8. Remove the references section

You do not need a section titled "References," "Personal Endorsements," or any similar heading. The person who reads your, and any person's resume, will assume you have references available on request, so you don't need to write that, either. If they want them, they will ask you for them, so take them off your resume. It takes up valuable space we could be using for better things, and no resume was ever turned down because it didn't have references listed on it.

9. No one cares what clubs you were in

No one cares that you were in the Chess Club or Future Farmers of America, or anything else - unless you held a leadership position. It's very easy to pay dues and join an organization, to the point where the information is meaningless to a potential employer. However, holding a leadership position means you took the time to possibly campaign, give a speech, and win the election. It also probably means you spent enough time with the organization that you learned a thing or two both about the club's purpose, and about leadership in general.

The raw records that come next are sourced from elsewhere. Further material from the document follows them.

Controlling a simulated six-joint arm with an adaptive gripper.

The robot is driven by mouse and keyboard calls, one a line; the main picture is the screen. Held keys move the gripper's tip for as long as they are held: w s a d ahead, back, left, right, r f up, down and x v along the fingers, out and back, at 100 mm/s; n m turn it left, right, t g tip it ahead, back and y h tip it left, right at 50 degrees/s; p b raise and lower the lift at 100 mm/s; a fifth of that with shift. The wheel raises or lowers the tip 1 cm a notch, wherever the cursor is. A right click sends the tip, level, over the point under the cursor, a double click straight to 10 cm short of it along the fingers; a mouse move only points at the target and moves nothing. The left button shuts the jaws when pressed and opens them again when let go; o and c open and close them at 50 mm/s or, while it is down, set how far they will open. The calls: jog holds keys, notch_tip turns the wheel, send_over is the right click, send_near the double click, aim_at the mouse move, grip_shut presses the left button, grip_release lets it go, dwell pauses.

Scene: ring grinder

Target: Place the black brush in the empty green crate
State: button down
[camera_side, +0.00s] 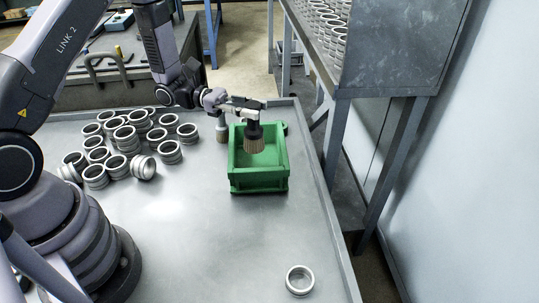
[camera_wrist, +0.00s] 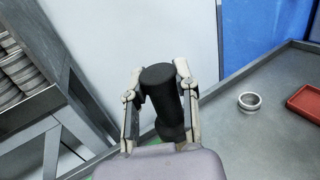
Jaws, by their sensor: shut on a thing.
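The green crate (camera_side: 258,181) stands on the metal table, right of the middle. My gripper (camera_side: 252,108) is shut on the black brush (camera_side: 253,135), which hangs upright with its tan bristles down. In the side view the brush is over the crate's opening; I cannot tell whether the bristles are below the rim. In the wrist view the brush's black handle (camera_wrist: 165,95) is between the two fingers of my gripper (camera_wrist: 160,82). The crate's inside is partly hidden by the brush, and the part that shows is bare.
Several metal rings (camera_side: 125,140) are heaped left of the crate. A tan-and-grey object (camera_side: 221,130) stands close to its left side. A lone ring (camera_side: 300,280) lies near the front. A red tray (camera_wrist: 306,102) shows in the wrist view. A metal rack (camera_side: 375,60) stands beyond the table's right edge.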

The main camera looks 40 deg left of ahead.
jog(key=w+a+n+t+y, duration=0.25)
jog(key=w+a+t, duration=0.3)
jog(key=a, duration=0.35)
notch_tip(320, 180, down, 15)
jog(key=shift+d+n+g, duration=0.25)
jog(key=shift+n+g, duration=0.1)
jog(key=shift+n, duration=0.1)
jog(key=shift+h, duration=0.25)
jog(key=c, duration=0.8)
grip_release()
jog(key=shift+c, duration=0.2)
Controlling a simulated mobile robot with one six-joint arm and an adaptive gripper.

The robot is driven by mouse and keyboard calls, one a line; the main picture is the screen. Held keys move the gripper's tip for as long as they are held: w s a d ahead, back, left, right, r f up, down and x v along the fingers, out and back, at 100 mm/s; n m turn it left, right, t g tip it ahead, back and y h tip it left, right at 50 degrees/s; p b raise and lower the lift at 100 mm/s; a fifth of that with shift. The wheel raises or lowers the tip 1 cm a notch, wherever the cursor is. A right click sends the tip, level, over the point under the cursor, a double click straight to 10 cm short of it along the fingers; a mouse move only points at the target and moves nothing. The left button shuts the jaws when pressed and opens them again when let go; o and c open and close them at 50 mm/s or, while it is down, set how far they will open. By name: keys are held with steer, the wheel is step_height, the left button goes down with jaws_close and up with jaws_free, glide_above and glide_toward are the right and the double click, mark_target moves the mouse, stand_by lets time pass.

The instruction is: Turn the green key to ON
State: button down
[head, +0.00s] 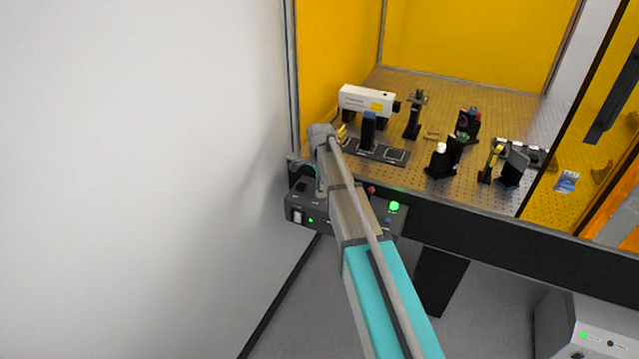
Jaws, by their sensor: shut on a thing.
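A black control box (311,212) is fixed below the front edge of the optical table, at the left corner. My arm reaches up from the bottom of the head view and bends down at the wrist over this box. My gripper (320,188) is at the box's top, partly behind my own arm, and it is shut on something. Its fingertips are hidden. The green key does not show clearly; it is hidden at the gripper, so its angle cannot be told. A green lit lamp (394,207) and a red button (371,190) are right of my arm.
The perforated optical table (465,205) holds a white laser housing (367,100) and several black optic mounts. Yellow panels (480,40) enclose it. A plain white wall (130,180) fills the left. A grey unit (585,325) stands on the floor at lower right.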

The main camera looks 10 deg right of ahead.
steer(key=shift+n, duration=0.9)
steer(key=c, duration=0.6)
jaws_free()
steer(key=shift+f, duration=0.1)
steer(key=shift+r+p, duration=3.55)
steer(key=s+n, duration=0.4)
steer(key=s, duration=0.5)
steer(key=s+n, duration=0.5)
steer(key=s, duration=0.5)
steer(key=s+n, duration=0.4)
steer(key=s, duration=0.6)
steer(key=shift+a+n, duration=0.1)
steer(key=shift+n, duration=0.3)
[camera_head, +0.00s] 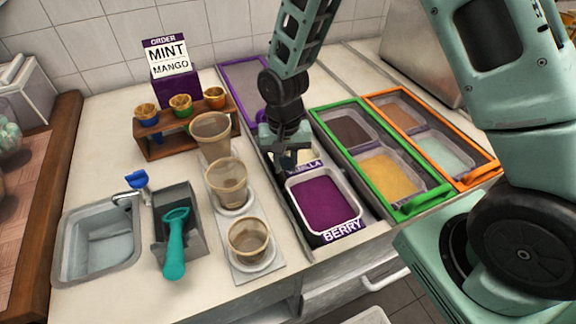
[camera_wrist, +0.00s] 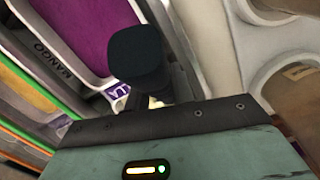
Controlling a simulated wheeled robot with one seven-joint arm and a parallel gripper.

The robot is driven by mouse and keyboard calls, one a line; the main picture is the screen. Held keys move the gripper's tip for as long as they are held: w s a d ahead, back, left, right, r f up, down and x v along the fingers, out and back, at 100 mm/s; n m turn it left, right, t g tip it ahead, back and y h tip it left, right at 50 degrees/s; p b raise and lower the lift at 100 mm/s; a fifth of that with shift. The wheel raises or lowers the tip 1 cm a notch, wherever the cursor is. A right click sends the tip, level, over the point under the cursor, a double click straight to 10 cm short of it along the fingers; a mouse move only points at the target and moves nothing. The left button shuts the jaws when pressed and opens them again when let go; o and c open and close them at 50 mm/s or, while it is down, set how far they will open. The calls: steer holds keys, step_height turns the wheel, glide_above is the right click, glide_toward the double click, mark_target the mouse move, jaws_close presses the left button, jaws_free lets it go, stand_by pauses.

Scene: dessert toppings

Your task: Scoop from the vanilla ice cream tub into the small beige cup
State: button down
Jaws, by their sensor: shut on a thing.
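My gripper (camera_head: 287,138) is over the vanilla tub (camera_head: 313,157), which sits behind the berry tub and is mostly hidden by my arm. My gripper is shut on a dark-handled scoop, whose rounded handle (camera_wrist: 137,52) shows in the wrist view; its bowl is hidden. Part of the VANILLA label (camera_wrist: 117,91) shows there too. Three translucent beige cups stand in a row left of the tubs. The front one, the small beige cup (camera_head: 248,240), looks shortest and stands on a white round base. I see no ice cream in it.
A berry tub (camera_head: 323,203) is just in front of the vanilla. Green (camera_head: 368,160) and orange (camera_head: 430,135) framed tubs are to the right. A teal scoop (camera_head: 176,245) rests in a grey holder beside the sink (camera_head: 98,243).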

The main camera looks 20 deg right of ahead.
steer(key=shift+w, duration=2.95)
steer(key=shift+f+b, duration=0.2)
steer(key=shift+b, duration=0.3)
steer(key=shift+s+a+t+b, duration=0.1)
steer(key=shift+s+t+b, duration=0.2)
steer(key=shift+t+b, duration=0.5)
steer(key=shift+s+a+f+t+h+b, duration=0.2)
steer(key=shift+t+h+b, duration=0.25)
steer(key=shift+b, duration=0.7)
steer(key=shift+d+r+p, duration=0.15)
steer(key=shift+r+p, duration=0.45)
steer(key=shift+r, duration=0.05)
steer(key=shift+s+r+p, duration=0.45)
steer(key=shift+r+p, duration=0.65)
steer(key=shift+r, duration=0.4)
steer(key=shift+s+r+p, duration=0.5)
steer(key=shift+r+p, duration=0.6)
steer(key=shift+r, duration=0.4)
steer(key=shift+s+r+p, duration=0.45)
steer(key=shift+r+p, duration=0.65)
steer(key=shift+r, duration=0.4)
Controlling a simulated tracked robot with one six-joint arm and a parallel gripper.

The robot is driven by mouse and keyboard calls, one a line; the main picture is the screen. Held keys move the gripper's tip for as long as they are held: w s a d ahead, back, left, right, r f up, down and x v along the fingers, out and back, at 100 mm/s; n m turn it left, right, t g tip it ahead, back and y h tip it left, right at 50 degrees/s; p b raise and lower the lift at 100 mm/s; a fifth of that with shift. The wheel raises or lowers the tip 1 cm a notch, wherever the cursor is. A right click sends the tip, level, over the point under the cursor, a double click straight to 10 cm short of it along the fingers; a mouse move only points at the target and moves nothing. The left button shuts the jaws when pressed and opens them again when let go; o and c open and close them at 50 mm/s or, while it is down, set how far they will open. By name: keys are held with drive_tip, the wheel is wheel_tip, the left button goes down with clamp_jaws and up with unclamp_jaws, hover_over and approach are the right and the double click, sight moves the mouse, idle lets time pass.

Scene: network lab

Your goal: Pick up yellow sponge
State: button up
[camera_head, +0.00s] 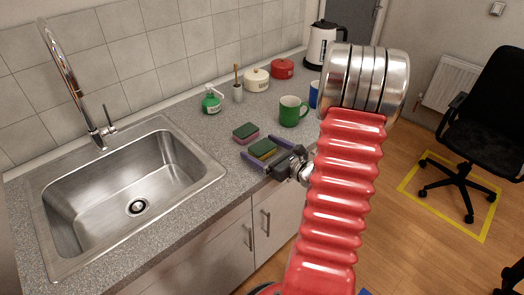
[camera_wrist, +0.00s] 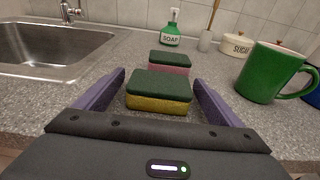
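The yellow sponge (camera_wrist: 158,101) with a dark green top lies on the speckled grey counter, close in front of my gripper in the wrist view. It also shows in the head view (camera_head: 263,149). My gripper (camera_wrist: 160,94) is open, with one purple finger on each side of the sponge and a visible gap on both sides. In the head view my gripper (camera_head: 259,157) is low over the counter's front edge. A pink sponge (camera_wrist: 172,70) with a green top lies just behind the yellow one. It is also in the head view (camera_head: 246,138).
A green mug (camera_wrist: 268,72) stands to the right of the sponges. A green soap bottle (camera_head: 211,101), a brush holder (camera_head: 238,93) and sugar pot (camera_head: 256,84) stand behind. The steel sink (camera_head: 80,180) is at left. A kettle (camera_head: 321,42) stands farther back.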

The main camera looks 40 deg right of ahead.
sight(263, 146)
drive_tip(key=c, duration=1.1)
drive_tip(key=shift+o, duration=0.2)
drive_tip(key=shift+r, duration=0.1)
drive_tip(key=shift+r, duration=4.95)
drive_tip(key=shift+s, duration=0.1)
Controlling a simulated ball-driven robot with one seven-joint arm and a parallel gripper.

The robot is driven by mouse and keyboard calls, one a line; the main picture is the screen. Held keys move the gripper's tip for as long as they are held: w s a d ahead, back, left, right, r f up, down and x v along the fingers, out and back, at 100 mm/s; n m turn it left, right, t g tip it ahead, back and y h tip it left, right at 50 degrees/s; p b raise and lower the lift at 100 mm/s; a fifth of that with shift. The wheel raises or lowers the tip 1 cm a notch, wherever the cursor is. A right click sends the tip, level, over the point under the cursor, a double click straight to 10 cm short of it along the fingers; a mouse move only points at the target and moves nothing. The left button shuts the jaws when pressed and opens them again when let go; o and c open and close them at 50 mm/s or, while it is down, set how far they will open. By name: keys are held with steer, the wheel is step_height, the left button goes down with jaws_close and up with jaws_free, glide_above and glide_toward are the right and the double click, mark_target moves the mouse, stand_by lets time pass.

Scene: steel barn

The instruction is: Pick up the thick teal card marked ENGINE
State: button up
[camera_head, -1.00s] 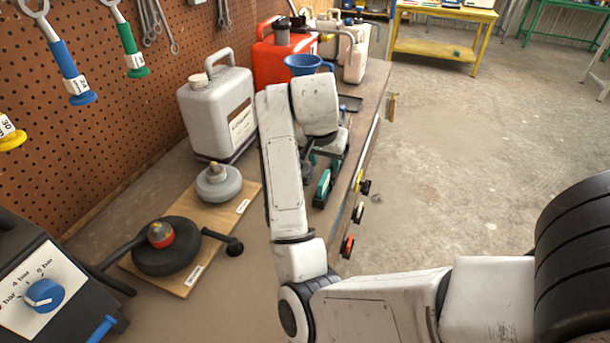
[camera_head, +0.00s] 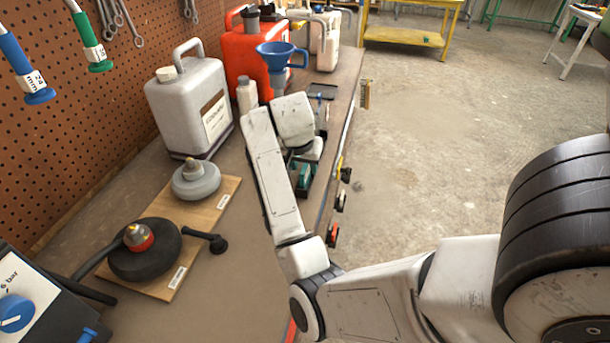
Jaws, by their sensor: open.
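A teal piece (camera_head: 305,174) shows in the head view just below the end of my arm, on the bench near its right edge. It sits in or on something dark; no ENGINE lettering is readable, so I cannot tell if it is the card. My gripper (camera_head: 296,158) is open, at the end of the white arm close above the teal piece. The arm's last links hide most of it, and I cannot tell whether the fingers touch anything.
The bench (camera_head: 235,295) holds a grey canister (camera_head: 190,110), a red canister (camera_head: 252,70), a blue funnel (camera_head: 282,55) and a wooden board (camera_head: 222,200) with round parts. Coloured knobs (camera_head: 333,235) line the bench's right edge. Concrete floor (camera_head: 430,130) lies open to the right.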

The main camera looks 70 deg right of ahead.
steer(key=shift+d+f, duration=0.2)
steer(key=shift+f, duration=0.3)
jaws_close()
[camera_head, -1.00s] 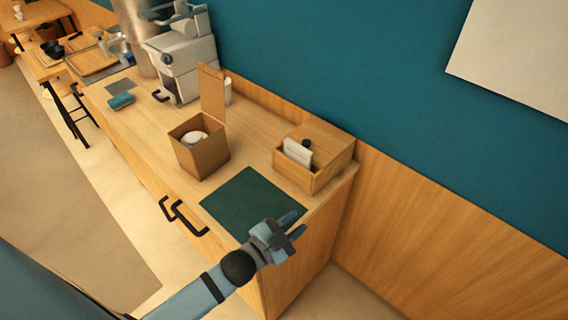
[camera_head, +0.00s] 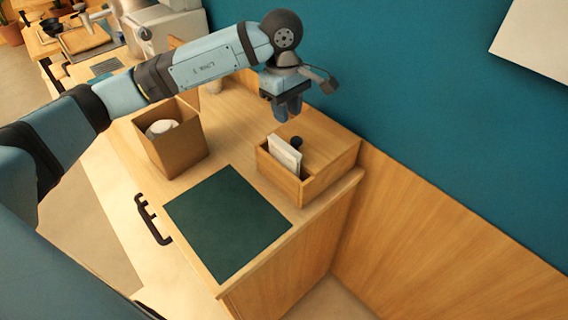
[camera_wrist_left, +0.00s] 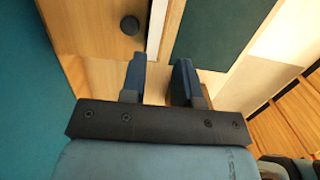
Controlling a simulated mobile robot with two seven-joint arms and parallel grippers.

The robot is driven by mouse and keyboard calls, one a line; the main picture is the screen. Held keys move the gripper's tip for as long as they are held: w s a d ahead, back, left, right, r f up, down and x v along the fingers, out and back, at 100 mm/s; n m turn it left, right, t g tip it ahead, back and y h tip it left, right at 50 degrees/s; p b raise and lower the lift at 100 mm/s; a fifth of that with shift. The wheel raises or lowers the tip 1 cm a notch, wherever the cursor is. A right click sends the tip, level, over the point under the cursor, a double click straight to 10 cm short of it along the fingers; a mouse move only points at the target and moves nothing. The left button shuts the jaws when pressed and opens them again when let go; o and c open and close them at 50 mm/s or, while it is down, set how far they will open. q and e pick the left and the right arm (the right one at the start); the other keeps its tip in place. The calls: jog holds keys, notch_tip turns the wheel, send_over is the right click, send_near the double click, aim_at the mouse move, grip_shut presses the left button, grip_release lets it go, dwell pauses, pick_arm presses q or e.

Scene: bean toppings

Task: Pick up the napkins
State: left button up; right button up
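The napkins (camera_head: 285,153) are a white upright stack in the open front slot of a wooden box (camera_head: 283,180) on the counter's right end. In the left wrist view, the napkins (camera_wrist_left: 156,27) show as a thin white strip beyond the fingers. My left gripper (camera_head: 289,112) points down above the back of the box, behind and above the napkins. Its two fingers are apart with nothing between them, as the left wrist view (camera_wrist_left: 160,82) shows. My right gripper is not in view.
A dark green mat (camera_head: 228,222) lies in front of the box. A brown open box (camera_head: 176,147) with a white item stands to the left. A black knob (camera_head: 296,142) sits on the wooden box's lid. The teal wall (camera_head: 400,110) is close behind.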

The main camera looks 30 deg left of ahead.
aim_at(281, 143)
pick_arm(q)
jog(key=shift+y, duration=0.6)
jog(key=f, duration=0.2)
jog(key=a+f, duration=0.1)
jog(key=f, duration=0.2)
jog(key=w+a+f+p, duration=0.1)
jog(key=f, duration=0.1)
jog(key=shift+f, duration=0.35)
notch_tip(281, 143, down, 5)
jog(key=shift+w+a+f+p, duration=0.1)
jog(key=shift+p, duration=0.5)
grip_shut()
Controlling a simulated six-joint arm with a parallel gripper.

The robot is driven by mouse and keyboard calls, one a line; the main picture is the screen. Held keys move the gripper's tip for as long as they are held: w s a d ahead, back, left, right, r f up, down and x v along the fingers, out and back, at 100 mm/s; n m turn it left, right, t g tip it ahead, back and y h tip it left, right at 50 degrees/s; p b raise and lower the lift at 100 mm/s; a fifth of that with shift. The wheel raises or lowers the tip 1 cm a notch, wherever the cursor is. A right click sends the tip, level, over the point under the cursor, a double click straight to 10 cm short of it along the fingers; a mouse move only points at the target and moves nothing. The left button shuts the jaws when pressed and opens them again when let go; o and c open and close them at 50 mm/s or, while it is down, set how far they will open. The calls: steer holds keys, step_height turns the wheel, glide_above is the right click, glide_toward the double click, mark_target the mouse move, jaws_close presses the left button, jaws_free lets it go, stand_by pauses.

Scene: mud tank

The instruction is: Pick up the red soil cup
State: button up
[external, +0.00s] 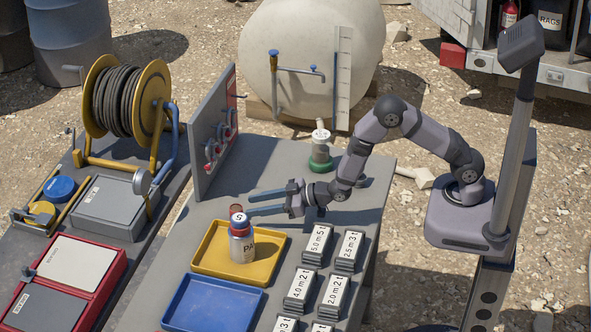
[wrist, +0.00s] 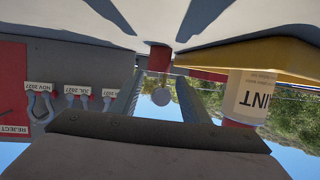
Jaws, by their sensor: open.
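The small red cup (external: 236,209) stands on the grey bench just behind the paint can, which partly hides it in the external view. In the wrist view, which looks upside down, the red cup (wrist: 159,57) shows near the middle, between and beyond my fingers. My gripper (external: 250,203) is open and level, low over the bench, with its fingers pointing left toward the cup. In the wrist view the two fingers of my gripper (wrist: 158,82) stand apart with nothing held between them. A small gap seems to lie between the fingertips and the cup.
A paint can (external: 242,248) stands in the yellow tray (external: 210,262) close to the cup. A grey upright panel (external: 210,135) with tagged shackles borders the bench's back left. A blue tray (external: 212,303) and several labelled blocks (external: 318,243) lie in front. A green-based jar (external: 320,150) stands behind.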

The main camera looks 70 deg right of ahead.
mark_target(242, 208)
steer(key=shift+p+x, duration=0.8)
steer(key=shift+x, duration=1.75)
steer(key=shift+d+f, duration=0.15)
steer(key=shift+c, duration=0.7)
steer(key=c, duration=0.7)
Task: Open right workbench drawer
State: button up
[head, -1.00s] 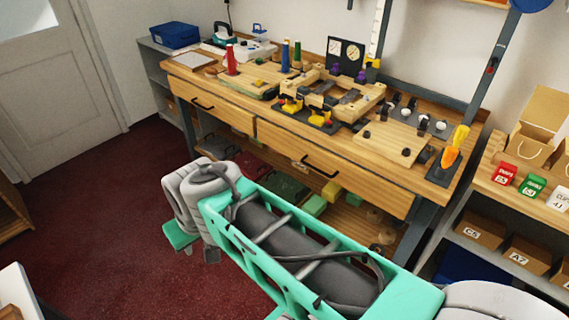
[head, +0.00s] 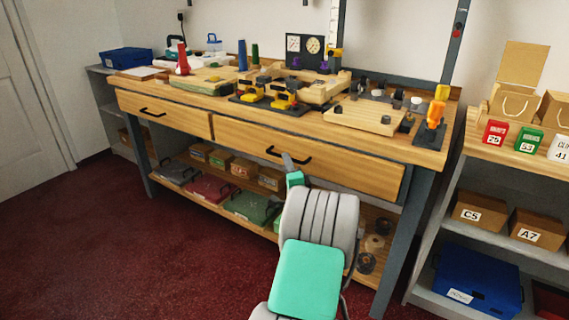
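The workbench (head: 385,143) has two wooden drawers side by side under its top. The right drawer (head: 350,170) looks shut, its front about flush with the bench. Its dark bar handle (head: 273,153) is partly covered by my gripper (head: 290,163). My gripper is small in the head view, with a grey finger at the handle's right half and a teal part below it. I cannot tell whether it touches the handle or whether its fingers are apart. The left drawer (head: 170,116) also looks shut, with its own dark handle (head: 152,112).
Tools and fixtures crowd the bench top. A lower shelf holds coloured bins, including a green one (head: 250,205). A grey shelf unit (head: 437,240) with boxes stands close to the right of the bench. Red carpet (head: 150,255) is clear in front and left.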

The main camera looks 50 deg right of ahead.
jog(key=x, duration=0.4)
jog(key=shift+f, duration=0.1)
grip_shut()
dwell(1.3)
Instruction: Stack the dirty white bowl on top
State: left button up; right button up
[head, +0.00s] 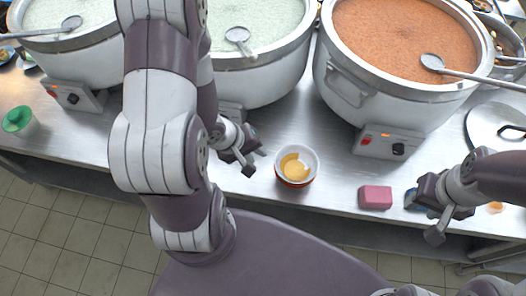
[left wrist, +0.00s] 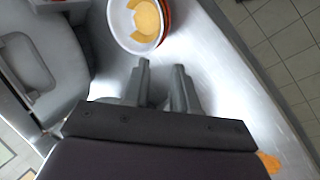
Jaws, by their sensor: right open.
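The dirty white bowl (head: 297,157) has yellow residue inside and sits on the steel counter, resting in or on a red-orange bowl (head: 294,183). The white bowl's interior (left wrist: 126,30) and the orange rim (left wrist: 166,22) also show at the top of the left wrist view. My left gripper (head: 243,160) is just left of the bowls in the head view. In the left wrist view its fingers (left wrist: 162,78) are apart with nothing between them, short of the bowls. My right gripper (head: 437,209) is open over the counter's right part, well away from the bowls.
A pink sponge (head: 375,197) and a blue item (head: 411,199), partly hidden by my right gripper, lie right of the bowls. Large pots (head: 350,85) with control boxes (head: 388,143) stand behind. A green-topped container (head: 17,120) is far left. A lid (head: 490,125) lies right.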

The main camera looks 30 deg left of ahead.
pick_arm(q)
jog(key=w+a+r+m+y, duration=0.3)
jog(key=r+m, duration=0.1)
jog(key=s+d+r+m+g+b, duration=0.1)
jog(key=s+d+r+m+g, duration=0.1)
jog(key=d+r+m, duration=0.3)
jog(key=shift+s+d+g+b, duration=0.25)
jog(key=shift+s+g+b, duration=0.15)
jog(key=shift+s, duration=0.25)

To sum it up, take off the clubs you weren't a leader in, but add back in all the ones you did hold a leadership position in, even if they were freshman year in college and you're about to graduate. Just be ready to explain the position and your responsibilities and accomplishments during your time there if you are asked about them in an interview.


10. Test scores do not belong on a resume

Remove your SAT/ACT/AP/GMAT/LSAT/MCAT and any other scores from your resume unless you were specifically asked to include them in the job application. Employers want to see what you accomplished over several years, not how well you performed on one Saturday morning. The only possible exception (other than the prospective employer saying to put them down) is if you are applying to a college or university, or for a job where your test scores are directly relevant (Kaplan tutor, anyone?)

Plus, including your scores when they are irrelevant an uncessary makes you look pretentious. And you don't want your possible employer to think that of you.